### [WRITTEN TASK]
Gather each line of the entries below that includes "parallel".

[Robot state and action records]
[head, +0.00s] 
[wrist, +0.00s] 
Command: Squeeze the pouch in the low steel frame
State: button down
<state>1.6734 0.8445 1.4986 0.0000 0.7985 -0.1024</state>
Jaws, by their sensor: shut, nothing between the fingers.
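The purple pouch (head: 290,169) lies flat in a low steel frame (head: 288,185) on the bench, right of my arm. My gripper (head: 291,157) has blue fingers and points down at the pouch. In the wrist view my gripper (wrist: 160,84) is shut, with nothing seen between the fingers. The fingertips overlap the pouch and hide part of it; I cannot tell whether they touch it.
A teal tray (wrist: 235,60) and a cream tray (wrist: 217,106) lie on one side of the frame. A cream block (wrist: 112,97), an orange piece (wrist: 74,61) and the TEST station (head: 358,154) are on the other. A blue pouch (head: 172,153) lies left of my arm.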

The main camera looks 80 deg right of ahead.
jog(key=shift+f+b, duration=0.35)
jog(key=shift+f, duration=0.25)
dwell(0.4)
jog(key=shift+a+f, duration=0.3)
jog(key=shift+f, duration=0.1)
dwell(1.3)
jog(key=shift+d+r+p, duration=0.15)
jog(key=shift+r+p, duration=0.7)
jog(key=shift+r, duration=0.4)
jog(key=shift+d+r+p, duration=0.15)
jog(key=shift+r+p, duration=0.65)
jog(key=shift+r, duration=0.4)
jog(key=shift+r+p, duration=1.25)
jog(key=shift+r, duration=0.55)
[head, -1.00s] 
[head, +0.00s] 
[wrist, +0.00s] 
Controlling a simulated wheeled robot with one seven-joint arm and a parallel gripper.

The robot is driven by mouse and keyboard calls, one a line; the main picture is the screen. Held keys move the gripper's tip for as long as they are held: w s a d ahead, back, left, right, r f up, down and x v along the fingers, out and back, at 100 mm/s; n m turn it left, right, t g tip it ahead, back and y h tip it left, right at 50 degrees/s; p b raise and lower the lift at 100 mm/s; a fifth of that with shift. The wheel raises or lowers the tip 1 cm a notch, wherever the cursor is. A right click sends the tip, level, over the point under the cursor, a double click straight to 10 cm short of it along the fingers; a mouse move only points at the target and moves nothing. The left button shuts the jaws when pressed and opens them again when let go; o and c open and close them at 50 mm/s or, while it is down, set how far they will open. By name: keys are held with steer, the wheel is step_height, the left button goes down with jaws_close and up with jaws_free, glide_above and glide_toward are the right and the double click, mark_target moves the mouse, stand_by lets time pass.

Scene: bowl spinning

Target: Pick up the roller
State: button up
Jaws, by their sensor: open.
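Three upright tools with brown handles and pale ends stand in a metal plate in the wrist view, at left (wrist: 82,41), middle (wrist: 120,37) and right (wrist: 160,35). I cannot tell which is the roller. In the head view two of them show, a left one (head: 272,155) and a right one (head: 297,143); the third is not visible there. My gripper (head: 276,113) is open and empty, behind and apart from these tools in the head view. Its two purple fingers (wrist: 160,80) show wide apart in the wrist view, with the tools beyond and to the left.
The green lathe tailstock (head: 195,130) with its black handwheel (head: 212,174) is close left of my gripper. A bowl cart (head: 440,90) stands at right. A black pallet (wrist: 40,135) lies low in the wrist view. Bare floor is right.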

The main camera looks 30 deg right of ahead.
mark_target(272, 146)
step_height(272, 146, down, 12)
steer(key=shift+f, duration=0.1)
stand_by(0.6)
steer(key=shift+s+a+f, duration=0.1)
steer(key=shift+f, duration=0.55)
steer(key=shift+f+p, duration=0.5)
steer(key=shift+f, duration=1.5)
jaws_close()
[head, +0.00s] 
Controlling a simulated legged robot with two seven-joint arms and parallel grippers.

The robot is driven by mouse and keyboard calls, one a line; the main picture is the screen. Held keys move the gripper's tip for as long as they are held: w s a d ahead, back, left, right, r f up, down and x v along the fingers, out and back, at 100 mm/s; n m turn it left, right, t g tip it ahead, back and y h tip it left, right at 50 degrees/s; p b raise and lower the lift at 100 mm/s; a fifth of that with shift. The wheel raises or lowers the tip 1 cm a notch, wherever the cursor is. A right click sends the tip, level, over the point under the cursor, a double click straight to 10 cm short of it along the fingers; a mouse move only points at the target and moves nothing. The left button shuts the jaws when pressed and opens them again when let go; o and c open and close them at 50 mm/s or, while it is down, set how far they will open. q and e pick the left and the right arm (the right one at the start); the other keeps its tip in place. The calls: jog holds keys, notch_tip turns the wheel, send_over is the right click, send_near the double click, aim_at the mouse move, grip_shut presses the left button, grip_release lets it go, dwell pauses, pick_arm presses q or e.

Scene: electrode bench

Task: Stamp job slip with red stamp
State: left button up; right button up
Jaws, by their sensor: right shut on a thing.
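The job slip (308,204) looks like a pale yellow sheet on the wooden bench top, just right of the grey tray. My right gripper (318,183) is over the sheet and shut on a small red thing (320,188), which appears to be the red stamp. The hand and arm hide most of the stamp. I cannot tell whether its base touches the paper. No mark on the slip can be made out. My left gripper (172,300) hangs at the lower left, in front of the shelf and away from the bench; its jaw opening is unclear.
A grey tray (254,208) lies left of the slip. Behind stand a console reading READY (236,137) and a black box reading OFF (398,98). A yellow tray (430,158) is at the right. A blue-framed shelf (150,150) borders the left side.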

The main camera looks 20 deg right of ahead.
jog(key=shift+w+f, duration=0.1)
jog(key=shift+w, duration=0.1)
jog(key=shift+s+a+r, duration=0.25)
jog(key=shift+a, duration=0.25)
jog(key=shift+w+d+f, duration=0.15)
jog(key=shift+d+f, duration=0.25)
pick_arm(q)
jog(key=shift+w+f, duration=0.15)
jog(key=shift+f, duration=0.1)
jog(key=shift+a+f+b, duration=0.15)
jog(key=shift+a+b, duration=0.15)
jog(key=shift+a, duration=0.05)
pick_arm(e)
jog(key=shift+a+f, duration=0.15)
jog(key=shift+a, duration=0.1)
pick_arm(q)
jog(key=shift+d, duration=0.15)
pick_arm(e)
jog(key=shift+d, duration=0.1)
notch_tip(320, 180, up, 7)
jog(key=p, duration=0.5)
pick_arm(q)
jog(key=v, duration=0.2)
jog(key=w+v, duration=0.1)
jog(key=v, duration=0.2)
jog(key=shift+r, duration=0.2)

==

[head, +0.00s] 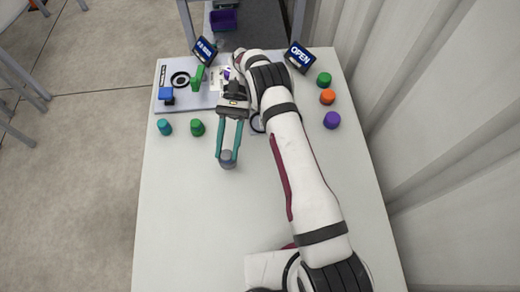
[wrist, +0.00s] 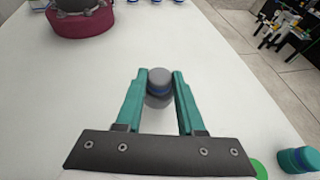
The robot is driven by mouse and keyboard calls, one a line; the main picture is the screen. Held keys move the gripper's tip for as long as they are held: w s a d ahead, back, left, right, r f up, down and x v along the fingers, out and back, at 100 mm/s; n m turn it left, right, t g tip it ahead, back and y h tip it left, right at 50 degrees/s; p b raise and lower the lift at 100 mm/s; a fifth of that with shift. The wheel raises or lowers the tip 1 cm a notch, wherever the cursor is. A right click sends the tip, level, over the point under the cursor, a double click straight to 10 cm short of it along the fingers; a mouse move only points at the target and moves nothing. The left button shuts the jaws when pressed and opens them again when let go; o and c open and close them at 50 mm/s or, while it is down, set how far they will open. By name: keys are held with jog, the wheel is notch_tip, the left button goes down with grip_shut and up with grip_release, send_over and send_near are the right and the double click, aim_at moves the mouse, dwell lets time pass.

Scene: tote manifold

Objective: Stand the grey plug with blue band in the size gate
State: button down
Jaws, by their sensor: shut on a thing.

### [RESPONSE TO THE EXERCISE]
Controlling a simulated wheeled robot with one seven-joint arm and a parallel gripper.
Controlling a simulated legged robot with two seven-joint arms and parallel grippers.

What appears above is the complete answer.